2.9. The Trust and PIM represent and warrant that all of their respective
officers, employees, investment advisers, and other individuals or entities
dealing with the money and/or securities of the Trust are, and shall
continue to be at all times, covered by one or more blanket fidelity bonds
or similar coverage for the benefit of the Trust in an amount not less than
the minimal coverage required by Rule 17g-1 under the 1940 Act or related
provisions as may be promulgated form time to time. The aforesaid bonds
shall include coverage for larceny and embezzlement and shall be issued by a
reputable bonding company. The Company represents and warrants that all of
its respective officers, employees, and other individuals or entities
employed or controlled by the Company dealing with the money and/or
securities of the Trust are, and shall continue to be at all times, covered
by a blanket fidelity bond or similar coverage in an amount deemed
appropriate by the Company. The aforesaid bond shall include coverage for
larceny and embezzlement and shall be issued by a reputable bonding company.
The Company agrees that any amounts received under such bond relating to a
claim arising under this Agreement will be held by the Company for the
benefit of the Trust.

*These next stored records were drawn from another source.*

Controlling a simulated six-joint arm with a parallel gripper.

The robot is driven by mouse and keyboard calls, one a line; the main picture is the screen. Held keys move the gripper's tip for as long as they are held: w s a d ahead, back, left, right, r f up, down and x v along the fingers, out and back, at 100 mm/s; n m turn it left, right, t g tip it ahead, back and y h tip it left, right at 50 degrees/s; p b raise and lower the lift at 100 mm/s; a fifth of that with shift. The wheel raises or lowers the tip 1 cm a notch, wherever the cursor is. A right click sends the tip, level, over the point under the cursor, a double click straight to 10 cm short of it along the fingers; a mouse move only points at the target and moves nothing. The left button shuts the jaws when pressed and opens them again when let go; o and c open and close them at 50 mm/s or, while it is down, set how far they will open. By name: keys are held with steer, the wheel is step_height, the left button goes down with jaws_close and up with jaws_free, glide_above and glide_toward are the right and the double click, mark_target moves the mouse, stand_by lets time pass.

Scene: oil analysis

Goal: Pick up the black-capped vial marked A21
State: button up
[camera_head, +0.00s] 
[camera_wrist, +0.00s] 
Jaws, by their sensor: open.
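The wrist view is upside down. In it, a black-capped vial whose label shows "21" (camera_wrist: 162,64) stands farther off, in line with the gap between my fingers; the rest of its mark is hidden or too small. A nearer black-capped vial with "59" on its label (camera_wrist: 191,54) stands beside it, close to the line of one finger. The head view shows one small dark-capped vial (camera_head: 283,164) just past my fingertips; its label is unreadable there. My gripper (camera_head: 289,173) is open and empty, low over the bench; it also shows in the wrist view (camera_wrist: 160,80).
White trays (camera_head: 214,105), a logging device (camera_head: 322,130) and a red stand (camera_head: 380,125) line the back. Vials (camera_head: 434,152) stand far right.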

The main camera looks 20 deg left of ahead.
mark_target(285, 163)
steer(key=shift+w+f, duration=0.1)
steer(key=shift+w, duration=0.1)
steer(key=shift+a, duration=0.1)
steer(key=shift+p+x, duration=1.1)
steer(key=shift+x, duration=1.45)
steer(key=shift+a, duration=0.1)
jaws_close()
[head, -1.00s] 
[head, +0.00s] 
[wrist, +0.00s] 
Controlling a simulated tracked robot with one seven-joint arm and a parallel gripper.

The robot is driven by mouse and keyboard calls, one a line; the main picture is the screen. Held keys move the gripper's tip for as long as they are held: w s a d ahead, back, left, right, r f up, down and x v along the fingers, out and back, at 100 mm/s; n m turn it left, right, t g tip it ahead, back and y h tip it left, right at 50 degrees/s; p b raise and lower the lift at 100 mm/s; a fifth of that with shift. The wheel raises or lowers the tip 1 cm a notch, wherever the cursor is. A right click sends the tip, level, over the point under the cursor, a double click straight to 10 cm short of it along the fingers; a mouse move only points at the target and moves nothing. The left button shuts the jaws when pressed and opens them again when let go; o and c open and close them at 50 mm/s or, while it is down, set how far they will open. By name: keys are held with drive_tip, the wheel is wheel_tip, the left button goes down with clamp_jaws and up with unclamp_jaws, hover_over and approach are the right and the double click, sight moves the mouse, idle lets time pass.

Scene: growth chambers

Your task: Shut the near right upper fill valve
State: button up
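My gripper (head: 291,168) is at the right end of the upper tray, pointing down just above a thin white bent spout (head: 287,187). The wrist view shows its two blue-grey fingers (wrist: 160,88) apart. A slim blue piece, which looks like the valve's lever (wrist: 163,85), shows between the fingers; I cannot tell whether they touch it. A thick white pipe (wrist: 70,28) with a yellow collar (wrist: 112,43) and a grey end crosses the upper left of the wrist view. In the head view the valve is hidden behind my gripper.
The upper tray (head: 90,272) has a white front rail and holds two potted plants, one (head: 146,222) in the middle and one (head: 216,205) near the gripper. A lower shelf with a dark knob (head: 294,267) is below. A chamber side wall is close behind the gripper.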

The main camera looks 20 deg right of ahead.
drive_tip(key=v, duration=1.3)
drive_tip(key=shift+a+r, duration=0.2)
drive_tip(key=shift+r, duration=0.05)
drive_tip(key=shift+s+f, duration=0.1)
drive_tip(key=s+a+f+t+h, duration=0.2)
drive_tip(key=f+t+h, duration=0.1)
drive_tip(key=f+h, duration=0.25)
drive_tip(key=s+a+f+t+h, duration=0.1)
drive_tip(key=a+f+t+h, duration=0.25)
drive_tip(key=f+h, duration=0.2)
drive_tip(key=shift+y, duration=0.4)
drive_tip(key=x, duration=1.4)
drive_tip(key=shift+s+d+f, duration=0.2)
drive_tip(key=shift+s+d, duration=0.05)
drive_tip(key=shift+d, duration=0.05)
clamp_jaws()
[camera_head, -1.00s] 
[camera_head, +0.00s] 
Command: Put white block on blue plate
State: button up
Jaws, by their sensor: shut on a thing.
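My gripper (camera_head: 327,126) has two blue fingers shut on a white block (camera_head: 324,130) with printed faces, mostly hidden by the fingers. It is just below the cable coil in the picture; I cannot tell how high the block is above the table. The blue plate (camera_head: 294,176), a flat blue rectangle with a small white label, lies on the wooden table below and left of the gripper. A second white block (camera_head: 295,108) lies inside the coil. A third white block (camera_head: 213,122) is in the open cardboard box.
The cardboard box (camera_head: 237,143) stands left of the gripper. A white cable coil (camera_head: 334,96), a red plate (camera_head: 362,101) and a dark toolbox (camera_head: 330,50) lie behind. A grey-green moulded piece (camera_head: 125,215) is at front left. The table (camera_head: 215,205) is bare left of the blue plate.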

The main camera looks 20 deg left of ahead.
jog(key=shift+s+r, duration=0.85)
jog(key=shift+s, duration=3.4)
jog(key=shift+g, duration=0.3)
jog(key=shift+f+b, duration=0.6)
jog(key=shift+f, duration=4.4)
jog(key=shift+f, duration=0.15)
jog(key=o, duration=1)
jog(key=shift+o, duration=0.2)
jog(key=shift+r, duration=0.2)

The Company agrees to make all reasonable efforts to
maintain such bond and agrees to notify the Trust and PIM in writing in the
event such coverage terminates.
2.10. The Company represents and warrants, for purposes other than
diversification under Section 817 of the Code, that the Contracts are
currently at the time of issuance and, assuming the Trust meets the
requirements of Article VI, will be treated as annuity contracts under
applicable provisions of the Code, and that it will make every effort to
maintain such treatment and that it will notify the Trust, PFD and PIM
immediately upon having a reasonable basis for believing that the Contracts
have ceased to be so treated or that they might not be so treated in the
future. In addition, the Company represents and warrants that each Account
is a "segregated asset account" and that interests in the Account are
offered exclusively through the purchase of or transfer into a "variable
contract" within the meaning of such terms under Section 817 of the Code and
the regulations thereunder. The Company will use every effort to continue to
meet such definitional requirements, and it will notify the Trust, PFD and
PIM immediately upon having a reasonable basis for believing that such
requirements have ceased to be met or that they might not be met in the
future. The Company represents and warrants that it will not purchase Trust
shares with assets derived from tax-qualified retirement plans except,
indirectly, through Contracts purchased in connection with such plans.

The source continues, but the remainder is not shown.